Accelerating scaling resilient, sustainable, and socially just land management through applied systems thinking approaches

Landscapes are social-ecological systems, formed of complex relationships between people and the ecosystems they inhabit, alter, and manage for their livelihoods. These relationships are embedded in cultural values and behavioural norms, socio-economic systems, and social networks, meaning that to effectively trigger change landscape conservation or restoration initiatives must embrace social-ecological systems approaches. The relationships between human and ecological components of a system can form feedback loops that either operate to reinforce the status-quo, making it resistant to change, or which can amplify negative changes (vicious cycles) or positive changes (virtuous cycles). Where amplifying feedbacks are strong enough to drive self-propelling change away from the status-quo, they can drive rapid, cascading and sometimes irreversible change. Systems thinking approaches can help identify interventions that can trigger or accelerate rapid and self-propelling change towards sustainability and justice goals.

Example Activities

Oppenheimer-Turvill Doctoral Scholar Antony Emenyu is engaging closely with The International Small group and Tree planting program (TIST). TIST is a farmer-led programme promoting tree planting and conservation agriculture, enabling farmers access the payments for the carbon captured in the process. Over the last two decades, TIST has supported and impacted over 200,000 smallholder farmers across East Africa. Antony’s work focuses on understanding the factors and processes that have enabled TIST to effectively scale and impact so many lives in a landscape where many similar programs still struggle.

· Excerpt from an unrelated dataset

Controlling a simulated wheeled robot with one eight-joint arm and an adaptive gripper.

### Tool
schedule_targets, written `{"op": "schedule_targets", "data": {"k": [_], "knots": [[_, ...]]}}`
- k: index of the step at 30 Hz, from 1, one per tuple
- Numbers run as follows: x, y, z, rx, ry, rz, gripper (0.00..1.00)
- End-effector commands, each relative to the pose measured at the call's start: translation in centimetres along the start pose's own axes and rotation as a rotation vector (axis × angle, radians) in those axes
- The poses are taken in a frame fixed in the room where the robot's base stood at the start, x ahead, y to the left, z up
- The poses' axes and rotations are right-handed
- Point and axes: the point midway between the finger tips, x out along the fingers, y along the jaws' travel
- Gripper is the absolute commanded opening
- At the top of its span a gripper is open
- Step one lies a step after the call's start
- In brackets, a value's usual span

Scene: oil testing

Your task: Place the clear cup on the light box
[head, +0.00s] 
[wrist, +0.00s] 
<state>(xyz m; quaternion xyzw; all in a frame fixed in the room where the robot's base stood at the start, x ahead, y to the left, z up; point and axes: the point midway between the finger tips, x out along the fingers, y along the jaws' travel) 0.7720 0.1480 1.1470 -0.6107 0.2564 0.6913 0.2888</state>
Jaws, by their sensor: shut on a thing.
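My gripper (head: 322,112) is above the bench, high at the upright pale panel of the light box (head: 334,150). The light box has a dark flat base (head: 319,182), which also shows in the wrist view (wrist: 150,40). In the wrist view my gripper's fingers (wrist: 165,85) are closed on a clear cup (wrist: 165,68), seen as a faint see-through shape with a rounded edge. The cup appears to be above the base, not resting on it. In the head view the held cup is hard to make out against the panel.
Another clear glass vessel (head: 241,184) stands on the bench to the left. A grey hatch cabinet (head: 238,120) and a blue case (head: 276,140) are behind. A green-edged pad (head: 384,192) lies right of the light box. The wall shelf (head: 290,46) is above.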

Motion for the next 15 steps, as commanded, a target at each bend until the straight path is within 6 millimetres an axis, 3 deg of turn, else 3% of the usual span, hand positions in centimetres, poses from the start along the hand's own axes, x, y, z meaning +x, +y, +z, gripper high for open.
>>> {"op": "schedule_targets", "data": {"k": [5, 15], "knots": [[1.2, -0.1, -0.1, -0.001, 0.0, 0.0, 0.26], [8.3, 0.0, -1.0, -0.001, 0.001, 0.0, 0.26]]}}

Oppenheimer-Lovelock Doctoral Scholar Therezah Achieng is leading a project on “Just tipping points for Africa: Towards reframing better transformations in the African landscape”, a central theme which explores the ethics and justice implications of scaling conservation areas among the marginalized others. It explores ideas of better changes by surfacing home-grown aspirations, opportunities, barriers, and interventions (social-ecological tipping points), through facilitated workshops (futures) and participatory systems mapping. The overarching aim is to reframe more just and positive transformations among protected areas related communities in marine and terrestrial conservation areas. 

Exeter’s Global Systems Institute produced the first ‘Global Tipping Points Report’ for COP28. This report compiled state-of-the-art understanding of tipping point risks and impacts in climate, ecological, and social systems, and opportunities for ‘positive’ tipping points towards more sustainable futures. Oppenheimer Research Impact Fellow Dr Powell was a lead author of the positive tipping points section, which also featured contributions from OPALS scholars and colleagues across OGRC networks. This work provides a high-profile platform setting out pathways to deliver rapid, socially just scaling of nature-supporting activities called for in the recent reports on African Land and Oceans supported by OGRC.